[Objective]: Reproduce the lines from the one bearing "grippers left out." through the one bearing "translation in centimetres", inclusive. Copy them exactly; include no other line.

[Saved entries]

────────────────────

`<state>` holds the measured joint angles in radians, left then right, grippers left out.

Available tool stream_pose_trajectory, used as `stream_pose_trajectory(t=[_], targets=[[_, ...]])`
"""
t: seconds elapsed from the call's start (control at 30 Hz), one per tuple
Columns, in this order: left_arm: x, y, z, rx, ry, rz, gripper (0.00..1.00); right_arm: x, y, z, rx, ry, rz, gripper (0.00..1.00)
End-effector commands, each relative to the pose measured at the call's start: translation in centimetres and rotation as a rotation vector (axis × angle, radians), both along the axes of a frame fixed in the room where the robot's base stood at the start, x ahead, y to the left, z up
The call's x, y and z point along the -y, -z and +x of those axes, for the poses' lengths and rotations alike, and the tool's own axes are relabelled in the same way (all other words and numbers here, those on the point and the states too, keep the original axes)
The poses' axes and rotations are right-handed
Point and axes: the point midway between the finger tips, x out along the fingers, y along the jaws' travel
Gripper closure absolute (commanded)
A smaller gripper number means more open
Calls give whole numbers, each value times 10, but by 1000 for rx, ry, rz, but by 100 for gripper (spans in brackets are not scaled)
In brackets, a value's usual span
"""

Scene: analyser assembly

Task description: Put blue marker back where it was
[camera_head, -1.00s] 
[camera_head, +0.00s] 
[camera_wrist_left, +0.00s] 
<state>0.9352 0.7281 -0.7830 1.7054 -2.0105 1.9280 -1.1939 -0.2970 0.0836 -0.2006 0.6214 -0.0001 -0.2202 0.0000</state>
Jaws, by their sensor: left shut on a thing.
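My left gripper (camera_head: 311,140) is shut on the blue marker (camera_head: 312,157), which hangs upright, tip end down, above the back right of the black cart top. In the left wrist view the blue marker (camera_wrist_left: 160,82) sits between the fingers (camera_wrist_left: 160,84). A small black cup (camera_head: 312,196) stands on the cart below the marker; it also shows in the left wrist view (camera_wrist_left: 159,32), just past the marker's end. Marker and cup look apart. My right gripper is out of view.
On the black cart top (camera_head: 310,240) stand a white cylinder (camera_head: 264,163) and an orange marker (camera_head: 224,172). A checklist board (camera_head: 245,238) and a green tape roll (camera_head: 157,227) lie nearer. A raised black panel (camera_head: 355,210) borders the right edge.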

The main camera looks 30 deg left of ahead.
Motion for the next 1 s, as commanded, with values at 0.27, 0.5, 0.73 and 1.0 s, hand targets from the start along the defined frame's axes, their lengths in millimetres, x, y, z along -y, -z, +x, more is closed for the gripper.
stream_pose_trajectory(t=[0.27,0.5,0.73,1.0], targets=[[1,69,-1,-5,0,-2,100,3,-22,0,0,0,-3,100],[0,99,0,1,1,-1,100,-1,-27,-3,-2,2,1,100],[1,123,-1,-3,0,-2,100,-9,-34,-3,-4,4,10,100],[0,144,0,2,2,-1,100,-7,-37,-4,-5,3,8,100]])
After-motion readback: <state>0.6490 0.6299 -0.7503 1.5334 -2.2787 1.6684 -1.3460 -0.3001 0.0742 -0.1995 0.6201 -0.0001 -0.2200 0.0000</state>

────────────────────

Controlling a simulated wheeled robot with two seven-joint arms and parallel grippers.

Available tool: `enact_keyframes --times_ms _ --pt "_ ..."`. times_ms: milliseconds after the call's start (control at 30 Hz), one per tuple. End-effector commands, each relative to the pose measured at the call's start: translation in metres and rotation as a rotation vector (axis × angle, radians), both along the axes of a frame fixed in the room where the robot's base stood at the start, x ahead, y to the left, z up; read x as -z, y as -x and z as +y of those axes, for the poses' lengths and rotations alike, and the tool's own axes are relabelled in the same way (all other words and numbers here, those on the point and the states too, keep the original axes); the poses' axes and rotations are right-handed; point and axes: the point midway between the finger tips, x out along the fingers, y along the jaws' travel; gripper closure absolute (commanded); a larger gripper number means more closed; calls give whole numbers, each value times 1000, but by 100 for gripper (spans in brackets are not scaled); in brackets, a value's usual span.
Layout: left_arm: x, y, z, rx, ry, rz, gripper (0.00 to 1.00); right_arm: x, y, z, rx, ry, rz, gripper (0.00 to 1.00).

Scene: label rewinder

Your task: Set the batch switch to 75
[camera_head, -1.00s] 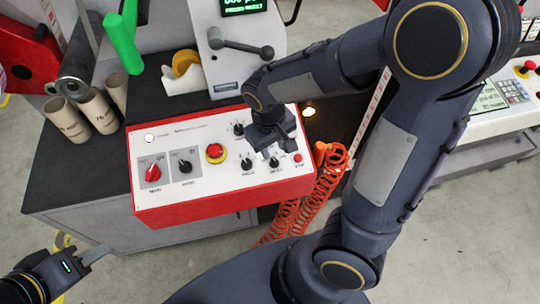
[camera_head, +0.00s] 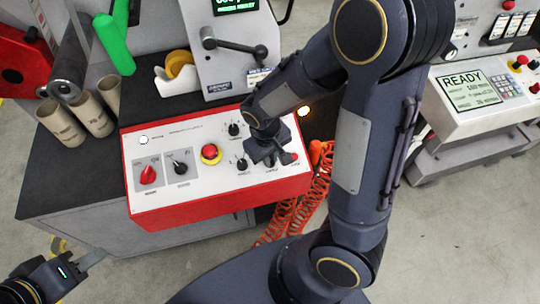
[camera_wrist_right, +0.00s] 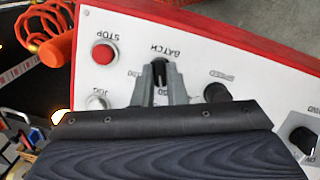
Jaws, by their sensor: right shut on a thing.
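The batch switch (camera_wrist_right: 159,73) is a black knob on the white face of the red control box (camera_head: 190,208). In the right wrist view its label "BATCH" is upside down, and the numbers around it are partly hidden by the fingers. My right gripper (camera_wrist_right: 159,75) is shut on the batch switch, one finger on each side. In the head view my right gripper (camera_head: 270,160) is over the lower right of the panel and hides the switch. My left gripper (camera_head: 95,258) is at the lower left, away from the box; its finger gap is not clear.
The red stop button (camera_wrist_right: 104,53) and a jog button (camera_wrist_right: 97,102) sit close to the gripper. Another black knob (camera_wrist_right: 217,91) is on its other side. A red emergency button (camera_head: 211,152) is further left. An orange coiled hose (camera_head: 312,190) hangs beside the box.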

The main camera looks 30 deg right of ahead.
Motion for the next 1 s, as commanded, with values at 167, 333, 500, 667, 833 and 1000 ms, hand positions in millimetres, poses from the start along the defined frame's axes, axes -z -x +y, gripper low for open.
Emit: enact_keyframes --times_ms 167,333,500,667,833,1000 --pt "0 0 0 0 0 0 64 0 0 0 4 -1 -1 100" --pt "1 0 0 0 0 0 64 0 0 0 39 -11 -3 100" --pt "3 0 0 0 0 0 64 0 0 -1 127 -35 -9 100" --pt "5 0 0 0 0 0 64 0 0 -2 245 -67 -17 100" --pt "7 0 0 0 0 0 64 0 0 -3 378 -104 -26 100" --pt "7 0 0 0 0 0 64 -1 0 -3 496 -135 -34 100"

────────────────────

[Solution for this exercise]:
`<state>` holds the measured joint angles in radians, left then right, grippers left out.

Available tool stream_pose_trajectory, used as `stream_pose_trajectory(t=[_], targets=[[_, ...]])`
"""
t: seconds elapsed from the call's start (control at 30 Hz), one per tuple
Columns, in this order: left_arm: x, y, z, rx, ry, rz, gripper (0.00..1.00); right_arm: x, y, z, rx, ry, rz, gripper (0.00..1.00)
End-effector commands, each relative to the pose measured at the call's start: translation in centimetres and rotation as a rotation vector (axis × angle, radians), both along the axes of a frame fixed in the room where the robot's base stood at the start, x ahead, y to the left, z up

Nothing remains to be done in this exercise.